↓↓↓

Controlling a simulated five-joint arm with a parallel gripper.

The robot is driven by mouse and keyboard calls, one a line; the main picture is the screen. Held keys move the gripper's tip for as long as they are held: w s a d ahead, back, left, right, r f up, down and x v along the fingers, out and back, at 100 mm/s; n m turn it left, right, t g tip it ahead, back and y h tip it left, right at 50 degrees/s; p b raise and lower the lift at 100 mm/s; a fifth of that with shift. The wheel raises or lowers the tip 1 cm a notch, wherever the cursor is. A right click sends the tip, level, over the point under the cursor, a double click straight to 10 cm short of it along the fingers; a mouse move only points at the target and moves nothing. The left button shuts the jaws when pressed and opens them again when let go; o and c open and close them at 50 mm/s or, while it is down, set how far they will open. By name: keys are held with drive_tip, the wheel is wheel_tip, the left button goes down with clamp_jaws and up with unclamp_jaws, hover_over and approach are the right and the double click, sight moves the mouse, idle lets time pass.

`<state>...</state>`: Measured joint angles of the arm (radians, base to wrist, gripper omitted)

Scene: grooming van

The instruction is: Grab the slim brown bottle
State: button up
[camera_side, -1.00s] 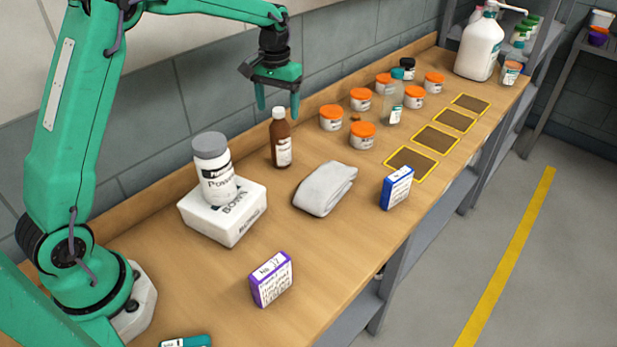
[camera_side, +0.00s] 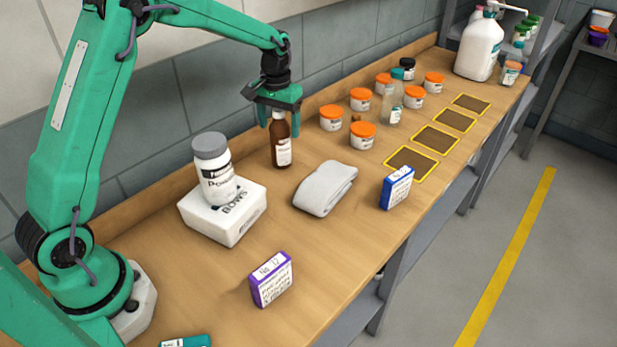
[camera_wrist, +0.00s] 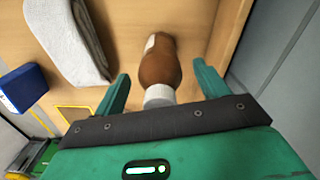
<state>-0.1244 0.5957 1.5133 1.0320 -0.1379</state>
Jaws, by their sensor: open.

↑↑↑

§ **TASK OBJECTIVE**: Every line of the listing that holds "joint" is to be counted; give only the resulting number.

§ **TASK ANSWER**: 2